REQUIREMENTS = Go through the data below and copy it exactly, skipping every picture.

++++++++

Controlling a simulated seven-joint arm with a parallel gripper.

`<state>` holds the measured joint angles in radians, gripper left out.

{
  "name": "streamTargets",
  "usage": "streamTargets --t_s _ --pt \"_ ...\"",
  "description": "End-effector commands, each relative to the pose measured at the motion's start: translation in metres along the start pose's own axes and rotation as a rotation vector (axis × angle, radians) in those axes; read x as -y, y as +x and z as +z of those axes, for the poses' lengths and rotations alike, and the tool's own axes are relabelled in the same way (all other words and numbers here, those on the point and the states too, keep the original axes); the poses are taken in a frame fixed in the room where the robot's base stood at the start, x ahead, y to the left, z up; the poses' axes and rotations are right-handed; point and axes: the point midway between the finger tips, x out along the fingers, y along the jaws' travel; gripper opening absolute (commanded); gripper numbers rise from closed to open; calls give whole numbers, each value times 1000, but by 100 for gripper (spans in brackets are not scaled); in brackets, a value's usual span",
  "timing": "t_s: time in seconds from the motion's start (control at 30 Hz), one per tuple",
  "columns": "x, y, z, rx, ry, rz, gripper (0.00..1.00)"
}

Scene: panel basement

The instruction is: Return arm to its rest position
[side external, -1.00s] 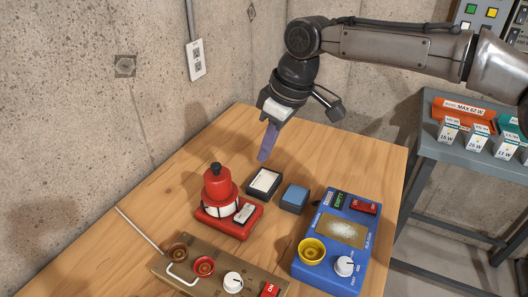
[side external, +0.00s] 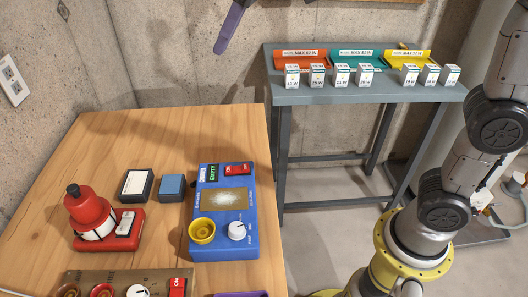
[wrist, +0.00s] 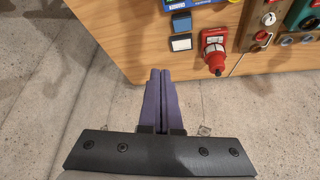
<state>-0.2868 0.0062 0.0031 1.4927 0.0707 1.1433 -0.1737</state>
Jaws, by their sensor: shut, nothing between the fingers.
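My gripper (side external: 222,46) shows only in part at the top edge of the side view, its purple fingers pointing down, above and behind the far edge of the wooden table (side external: 180,130). The rest of the hand is cut off there. In the wrist view my gripper (wrist: 161,72) has its two purple fingers side by side, shut, with nothing held. They appear clear of the things on the table.
The table holds a red bottle-like device (side external: 90,215), a white-topped block (side external: 136,185), a blue block (side external: 172,187), a blue machine (side external: 222,240) and a brown panel (side external: 120,277). A grey side table (side external: 300,92) carries coloured bins and small boxes. Concrete walls stand behind.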

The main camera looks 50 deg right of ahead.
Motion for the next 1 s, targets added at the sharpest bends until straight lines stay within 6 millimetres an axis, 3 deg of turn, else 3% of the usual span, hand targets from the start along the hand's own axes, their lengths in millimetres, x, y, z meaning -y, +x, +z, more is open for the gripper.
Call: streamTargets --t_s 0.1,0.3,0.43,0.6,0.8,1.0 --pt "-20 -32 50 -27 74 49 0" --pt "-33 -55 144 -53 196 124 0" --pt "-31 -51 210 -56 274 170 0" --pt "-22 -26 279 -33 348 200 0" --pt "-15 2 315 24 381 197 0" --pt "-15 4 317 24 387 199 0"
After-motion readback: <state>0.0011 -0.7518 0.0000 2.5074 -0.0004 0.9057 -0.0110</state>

++++++++

THE OUTPUT =
Controlling a simulated seven-joint arm with a parallel gripper.

`<state>` holds the measured joint angles in radians, gripper left out.

{
  "name": "streamTargets",
  "usage": "streamTargets --t_s _ --pt \"_ ...\"",
  "description": "End-effector commands, each relative to the pose measured at the motion's start: translation in metres along the start pose's own axes and rotation as a rotation vector (axis × angle, radians) in those axes; read x as -y, y as +x and z as +z of those axes, for the poses' lengths and rotations alike, and the tool's own axes are relabelled in the same way (all other words and numbers here, those on the point and the states too, keep the original axes); the poses are taken in a frame fixed in the room where the robot's base stood at the start, x ahead, y to the left, z up; the poses' axes and rotations are right-handed; point and axes: the point midway between the finger tips, x out along the fingers, y along the jaws' travel; gripper opening absolute (commanded); gripper numbers rise from closed to open; calls give whole numbers, each value times 1000, but by 100 for gripper (spans in brackets are not scaled); in brackets, a value's usual span",
  "timing": "t_s: time in seconds from the motion's start (control at 30 Hz), one per tuple",
  "columns": "x, y, z, rx, ry, rz, gripper (0.00..1.00)"
}

Scene: panel basement

The instruction is: Return arm to its rest position
[side external, -1.00s] 
[side external, +0.00s] 
[wrist, +0.00s] 
<state>-0.2868 0.0062 0.0031 1.4927 0.0707 1.1433 -0.1737</state>
Jaws, by their sensor: shut, nothing between the fingers.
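My gripper (side external: 222,46) shows only in part at the top edge of the side view, its purple fingers pointing down, above and behind the far edge of the wooden table (side external: 180,130). The rest of the hand is cut off there. In the wrist view my gripper (wrist: 161,72) has its two purple fingers side by side, shut, with nothing held. They appear clear of the things on the table.
The table holds a red bottle-like device (side external: 90,215), a white-topped block (side external: 136,185), a blue block (side external: 172,187), a blue machine (side external: 222,240) and a brown panel (side external: 120,277). A grey side table (side external: 300,92) carries coloured bins and small boxes. Concrete walls stand behind.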

The main camera looks 50 deg right of ahead.
Motion for the next 1 s, targets added at the sharpest bends until straight lines stay within 6 millimetres an axis, 3 deg of turn, else 3% of the usual span, hand targets from the start along the hand's own axes, their lengths in millimetres, x, y, z meaning -y, +x, +z, more is open for the gripper.
Call: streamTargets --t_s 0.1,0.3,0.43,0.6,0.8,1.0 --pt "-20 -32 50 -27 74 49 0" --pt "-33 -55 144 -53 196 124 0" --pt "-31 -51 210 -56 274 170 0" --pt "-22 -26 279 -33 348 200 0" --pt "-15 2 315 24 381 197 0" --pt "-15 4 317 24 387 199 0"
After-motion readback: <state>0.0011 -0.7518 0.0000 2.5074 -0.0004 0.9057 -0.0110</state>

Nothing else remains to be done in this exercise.